[Stored data entries]
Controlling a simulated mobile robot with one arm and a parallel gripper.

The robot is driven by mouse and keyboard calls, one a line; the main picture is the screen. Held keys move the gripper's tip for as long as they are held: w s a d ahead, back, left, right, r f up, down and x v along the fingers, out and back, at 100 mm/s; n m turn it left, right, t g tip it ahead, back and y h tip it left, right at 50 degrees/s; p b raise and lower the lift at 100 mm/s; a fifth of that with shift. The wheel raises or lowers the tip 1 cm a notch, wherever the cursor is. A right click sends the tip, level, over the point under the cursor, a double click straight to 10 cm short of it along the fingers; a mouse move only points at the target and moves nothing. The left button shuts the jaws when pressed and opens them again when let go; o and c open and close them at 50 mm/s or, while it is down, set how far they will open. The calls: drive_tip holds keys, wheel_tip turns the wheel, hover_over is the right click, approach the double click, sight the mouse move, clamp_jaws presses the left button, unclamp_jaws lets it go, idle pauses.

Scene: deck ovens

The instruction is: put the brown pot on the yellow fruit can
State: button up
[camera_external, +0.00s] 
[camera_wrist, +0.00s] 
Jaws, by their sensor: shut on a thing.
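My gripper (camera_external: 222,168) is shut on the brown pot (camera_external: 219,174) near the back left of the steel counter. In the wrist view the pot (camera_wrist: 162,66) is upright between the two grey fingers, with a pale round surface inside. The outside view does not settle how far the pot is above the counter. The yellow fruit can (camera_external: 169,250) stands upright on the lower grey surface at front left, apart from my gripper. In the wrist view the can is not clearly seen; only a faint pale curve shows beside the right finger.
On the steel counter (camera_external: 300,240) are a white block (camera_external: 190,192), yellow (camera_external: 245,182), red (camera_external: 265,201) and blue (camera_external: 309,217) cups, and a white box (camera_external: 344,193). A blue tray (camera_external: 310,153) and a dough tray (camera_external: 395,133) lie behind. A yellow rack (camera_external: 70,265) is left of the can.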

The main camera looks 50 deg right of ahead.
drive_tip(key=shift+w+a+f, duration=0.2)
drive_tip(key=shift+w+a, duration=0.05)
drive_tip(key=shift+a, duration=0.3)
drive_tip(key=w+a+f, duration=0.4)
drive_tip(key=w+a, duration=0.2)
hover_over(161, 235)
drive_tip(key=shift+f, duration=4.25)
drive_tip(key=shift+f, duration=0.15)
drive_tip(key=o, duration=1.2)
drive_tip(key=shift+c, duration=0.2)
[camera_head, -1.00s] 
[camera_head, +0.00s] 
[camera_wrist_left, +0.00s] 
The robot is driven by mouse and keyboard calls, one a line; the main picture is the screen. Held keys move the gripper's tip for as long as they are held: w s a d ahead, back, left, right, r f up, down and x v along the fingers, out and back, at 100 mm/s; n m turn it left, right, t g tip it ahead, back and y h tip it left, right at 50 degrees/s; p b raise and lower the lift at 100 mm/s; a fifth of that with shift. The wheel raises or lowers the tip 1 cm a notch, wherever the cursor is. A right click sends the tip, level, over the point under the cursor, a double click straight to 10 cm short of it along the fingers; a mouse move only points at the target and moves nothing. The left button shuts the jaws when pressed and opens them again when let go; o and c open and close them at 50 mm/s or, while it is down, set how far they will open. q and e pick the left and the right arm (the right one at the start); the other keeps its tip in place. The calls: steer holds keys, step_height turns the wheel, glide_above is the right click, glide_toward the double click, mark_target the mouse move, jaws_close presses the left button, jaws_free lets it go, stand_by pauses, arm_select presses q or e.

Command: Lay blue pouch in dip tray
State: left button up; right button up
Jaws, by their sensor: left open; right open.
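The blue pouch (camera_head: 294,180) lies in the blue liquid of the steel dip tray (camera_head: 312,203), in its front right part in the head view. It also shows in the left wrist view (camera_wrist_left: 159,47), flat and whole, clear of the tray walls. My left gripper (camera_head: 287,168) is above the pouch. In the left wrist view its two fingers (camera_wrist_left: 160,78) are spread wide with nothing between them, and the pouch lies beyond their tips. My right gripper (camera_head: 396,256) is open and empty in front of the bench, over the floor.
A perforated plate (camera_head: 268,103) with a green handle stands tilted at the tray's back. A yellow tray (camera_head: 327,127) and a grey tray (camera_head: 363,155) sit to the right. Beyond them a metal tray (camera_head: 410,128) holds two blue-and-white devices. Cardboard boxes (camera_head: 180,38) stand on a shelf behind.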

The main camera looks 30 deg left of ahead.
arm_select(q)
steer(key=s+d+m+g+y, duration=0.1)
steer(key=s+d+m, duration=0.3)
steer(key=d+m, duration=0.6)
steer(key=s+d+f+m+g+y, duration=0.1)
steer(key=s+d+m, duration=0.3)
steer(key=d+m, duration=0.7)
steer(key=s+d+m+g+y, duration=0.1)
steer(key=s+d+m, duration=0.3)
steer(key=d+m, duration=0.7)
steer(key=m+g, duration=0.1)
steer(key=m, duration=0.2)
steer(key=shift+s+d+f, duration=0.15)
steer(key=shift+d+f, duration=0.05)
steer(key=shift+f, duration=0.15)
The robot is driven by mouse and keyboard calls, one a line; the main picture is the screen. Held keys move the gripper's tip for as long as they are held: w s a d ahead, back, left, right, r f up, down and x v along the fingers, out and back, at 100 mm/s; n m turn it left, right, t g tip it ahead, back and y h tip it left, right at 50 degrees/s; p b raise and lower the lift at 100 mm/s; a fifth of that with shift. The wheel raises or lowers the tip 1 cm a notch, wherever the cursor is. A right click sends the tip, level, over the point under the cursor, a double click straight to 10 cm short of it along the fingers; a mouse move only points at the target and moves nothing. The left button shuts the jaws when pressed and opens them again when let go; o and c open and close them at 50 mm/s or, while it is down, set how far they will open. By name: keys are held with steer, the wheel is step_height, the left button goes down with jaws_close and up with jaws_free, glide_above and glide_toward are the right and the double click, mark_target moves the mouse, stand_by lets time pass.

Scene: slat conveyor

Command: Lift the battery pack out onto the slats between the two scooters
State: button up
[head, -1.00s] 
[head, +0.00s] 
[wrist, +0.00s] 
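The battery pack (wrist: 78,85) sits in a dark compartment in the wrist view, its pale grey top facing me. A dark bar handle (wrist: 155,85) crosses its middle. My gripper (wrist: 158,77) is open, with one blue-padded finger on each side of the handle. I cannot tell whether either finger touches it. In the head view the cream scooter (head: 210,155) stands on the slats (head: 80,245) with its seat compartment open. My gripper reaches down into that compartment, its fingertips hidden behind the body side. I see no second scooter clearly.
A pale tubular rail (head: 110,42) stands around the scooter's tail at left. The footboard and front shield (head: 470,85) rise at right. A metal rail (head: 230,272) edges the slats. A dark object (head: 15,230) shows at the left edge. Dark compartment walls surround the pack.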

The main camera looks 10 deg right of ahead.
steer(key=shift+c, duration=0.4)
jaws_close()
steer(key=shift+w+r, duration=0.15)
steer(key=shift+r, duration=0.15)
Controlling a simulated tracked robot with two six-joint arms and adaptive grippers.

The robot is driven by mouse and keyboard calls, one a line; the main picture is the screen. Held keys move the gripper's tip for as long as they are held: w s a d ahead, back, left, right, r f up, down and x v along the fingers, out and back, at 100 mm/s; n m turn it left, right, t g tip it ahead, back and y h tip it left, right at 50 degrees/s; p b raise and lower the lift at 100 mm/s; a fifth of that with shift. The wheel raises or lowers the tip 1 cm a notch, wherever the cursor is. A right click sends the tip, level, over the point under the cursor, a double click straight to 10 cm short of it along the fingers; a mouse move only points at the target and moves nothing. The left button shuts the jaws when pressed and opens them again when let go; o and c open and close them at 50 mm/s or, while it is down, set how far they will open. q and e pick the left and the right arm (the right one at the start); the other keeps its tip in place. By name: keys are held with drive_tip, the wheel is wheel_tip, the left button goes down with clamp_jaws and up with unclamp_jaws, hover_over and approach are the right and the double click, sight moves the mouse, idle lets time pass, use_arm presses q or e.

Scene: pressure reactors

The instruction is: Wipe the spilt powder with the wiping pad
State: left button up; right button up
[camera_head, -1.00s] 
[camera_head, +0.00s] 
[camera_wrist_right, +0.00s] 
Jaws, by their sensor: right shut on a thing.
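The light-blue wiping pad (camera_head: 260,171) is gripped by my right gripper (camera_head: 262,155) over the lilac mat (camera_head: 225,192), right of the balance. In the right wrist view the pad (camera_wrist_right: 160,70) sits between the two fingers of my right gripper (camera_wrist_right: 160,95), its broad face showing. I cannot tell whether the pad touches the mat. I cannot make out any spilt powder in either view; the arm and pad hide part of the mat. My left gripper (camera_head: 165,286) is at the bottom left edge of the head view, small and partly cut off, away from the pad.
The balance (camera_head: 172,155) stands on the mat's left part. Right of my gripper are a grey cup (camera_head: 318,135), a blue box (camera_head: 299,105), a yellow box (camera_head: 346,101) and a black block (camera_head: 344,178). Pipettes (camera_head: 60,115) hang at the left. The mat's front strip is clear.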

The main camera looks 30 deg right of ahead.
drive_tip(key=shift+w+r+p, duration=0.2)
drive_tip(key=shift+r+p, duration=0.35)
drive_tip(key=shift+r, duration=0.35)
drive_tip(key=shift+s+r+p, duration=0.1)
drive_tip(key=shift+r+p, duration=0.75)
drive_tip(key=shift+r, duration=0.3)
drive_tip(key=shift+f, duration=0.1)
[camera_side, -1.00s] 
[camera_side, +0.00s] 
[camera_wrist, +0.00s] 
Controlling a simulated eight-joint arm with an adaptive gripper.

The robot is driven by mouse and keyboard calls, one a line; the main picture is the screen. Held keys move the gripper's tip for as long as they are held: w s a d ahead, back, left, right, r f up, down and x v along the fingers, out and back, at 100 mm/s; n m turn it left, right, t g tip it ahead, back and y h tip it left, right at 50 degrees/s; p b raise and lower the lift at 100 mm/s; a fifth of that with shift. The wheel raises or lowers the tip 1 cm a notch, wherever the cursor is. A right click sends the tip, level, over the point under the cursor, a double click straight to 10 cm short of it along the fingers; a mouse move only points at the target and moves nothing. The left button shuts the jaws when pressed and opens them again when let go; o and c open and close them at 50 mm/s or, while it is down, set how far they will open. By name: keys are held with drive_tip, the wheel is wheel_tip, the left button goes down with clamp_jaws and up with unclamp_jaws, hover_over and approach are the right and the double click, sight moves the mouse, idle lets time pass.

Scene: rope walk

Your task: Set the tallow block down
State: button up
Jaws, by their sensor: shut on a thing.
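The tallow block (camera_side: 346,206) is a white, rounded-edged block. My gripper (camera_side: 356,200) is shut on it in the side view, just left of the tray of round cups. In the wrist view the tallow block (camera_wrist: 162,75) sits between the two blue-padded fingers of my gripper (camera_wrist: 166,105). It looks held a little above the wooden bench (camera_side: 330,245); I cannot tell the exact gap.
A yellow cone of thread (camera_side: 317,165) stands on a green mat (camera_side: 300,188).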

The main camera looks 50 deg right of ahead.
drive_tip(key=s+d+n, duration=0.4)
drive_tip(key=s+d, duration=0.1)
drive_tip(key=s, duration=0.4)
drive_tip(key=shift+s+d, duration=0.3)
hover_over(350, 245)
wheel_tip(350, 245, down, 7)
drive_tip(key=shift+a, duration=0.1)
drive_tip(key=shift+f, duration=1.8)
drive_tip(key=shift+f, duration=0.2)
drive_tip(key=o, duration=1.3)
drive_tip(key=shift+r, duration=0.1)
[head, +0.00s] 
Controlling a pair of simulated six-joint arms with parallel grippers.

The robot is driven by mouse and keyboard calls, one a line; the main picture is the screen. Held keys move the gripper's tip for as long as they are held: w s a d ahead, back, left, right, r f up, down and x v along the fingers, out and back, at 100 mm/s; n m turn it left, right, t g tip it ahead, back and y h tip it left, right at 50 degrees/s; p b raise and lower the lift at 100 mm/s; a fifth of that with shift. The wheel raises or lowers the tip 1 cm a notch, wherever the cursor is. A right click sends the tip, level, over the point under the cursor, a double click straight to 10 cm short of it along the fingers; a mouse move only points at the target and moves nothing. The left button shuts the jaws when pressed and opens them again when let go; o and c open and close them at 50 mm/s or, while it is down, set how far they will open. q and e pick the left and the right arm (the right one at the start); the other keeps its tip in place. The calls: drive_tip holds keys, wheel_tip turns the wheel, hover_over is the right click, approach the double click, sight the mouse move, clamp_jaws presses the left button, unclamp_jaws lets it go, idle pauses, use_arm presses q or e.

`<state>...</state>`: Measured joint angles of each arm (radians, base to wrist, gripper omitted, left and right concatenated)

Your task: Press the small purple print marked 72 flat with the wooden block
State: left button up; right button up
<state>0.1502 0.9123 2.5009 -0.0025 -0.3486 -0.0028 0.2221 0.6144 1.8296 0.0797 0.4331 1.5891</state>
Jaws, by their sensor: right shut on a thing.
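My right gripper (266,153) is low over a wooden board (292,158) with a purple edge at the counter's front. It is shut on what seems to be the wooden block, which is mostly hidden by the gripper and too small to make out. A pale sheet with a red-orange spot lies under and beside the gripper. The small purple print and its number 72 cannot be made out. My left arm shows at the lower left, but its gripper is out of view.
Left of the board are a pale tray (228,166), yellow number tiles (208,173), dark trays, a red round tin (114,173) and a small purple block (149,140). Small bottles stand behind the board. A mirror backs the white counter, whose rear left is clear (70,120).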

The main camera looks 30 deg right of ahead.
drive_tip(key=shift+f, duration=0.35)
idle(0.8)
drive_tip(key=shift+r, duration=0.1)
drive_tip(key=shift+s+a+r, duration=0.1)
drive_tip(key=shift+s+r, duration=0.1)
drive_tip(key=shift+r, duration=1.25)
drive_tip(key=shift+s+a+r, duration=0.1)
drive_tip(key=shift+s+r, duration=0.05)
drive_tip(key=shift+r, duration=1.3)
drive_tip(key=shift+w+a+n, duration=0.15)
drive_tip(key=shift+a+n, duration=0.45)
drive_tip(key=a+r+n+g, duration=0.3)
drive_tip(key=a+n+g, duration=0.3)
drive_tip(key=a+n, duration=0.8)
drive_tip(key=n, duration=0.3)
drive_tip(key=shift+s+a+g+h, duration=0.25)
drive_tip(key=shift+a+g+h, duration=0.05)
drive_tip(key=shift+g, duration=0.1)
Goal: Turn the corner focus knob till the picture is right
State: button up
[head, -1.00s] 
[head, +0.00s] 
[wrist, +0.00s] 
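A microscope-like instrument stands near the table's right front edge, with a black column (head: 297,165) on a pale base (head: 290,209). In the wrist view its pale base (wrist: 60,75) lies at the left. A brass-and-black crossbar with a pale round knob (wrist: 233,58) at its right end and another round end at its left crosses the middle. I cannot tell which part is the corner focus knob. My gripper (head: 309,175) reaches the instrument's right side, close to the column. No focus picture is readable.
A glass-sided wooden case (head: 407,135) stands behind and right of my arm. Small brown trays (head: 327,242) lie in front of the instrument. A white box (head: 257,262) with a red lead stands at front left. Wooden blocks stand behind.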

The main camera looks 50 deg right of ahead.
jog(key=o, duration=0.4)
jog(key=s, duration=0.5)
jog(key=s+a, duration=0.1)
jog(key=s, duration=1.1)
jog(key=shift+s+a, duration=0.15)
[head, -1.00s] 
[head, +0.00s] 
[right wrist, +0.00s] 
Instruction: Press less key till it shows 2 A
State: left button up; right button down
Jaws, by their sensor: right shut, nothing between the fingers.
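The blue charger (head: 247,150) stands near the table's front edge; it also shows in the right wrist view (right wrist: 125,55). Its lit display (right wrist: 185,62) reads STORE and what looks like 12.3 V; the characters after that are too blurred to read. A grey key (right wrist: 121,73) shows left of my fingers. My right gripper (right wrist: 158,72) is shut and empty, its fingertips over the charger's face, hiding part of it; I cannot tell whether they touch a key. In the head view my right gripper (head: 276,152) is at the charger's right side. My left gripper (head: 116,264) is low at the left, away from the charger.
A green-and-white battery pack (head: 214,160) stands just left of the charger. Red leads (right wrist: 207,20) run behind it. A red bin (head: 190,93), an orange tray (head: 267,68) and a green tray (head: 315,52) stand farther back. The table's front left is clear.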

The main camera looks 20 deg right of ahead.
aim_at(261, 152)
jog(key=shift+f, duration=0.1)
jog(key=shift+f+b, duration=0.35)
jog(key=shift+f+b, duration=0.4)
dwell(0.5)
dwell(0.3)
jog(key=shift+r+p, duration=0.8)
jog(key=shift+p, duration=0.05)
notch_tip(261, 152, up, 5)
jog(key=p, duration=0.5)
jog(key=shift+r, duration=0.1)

[GOAL] Look through the material above and print exactly the lines from the one containing "pauses, use_arm presses q or e." to the one containing "<state>0.1502 0.9123 2.5009", both included, and nothing more.

[ANSWER TO THE PROBLEM]
The robot is driven by mouse and keyboard calls, one a line; the main picture is the screen. Held keys move the gripper's tip for as long as they are held: w s a d ahead, back, left, right, r f up, down and x v along the fingers, out and back, at 100 mm/s; n m turn it left, right, t g tip it ahead, back and y h tip it left, right at 50 degrees/s; p b raise and lower the lift at 100 mm/s; a fifth of that with shift. The wheel raises or lowers the tip 1 cm a notch, wherever the cursor is. A right click sends the tip, level, over the point under the cursor, a double click straight to 10 cm short of it along the fingers; a mouse move only points at the target and moves nothing. The left button shuts the jaws when pressed and opens them again when let go; o and c open and close them at 50 mm/s or, while it is down, set how far they will open. q and e pick the left and the right arm (the right one at the start); the other keeps its tip in place. The calls: drive_tip holds keys, wheel_tip turns the wheel, hover_over is the right click, approach the double click, sight the mouse move, clamp_jaws presses the left button, unclamp_jaws lets it go, idle pauses, use_arm presses q or e.

`<state>...</state>`: Measured joint angles of each arm (radians, base to wrist, gripper omitted, left and right concatenated)

Your task: Press the small purple print marked 72 flat with the wooden block
State: left button up; right button up
<state>0.1502 0.9123 2.5009 -0.0025 -0.3486 -0.0028 0.2221 0.6144 1.8296 0.0797 0.4331 1.5891</state>

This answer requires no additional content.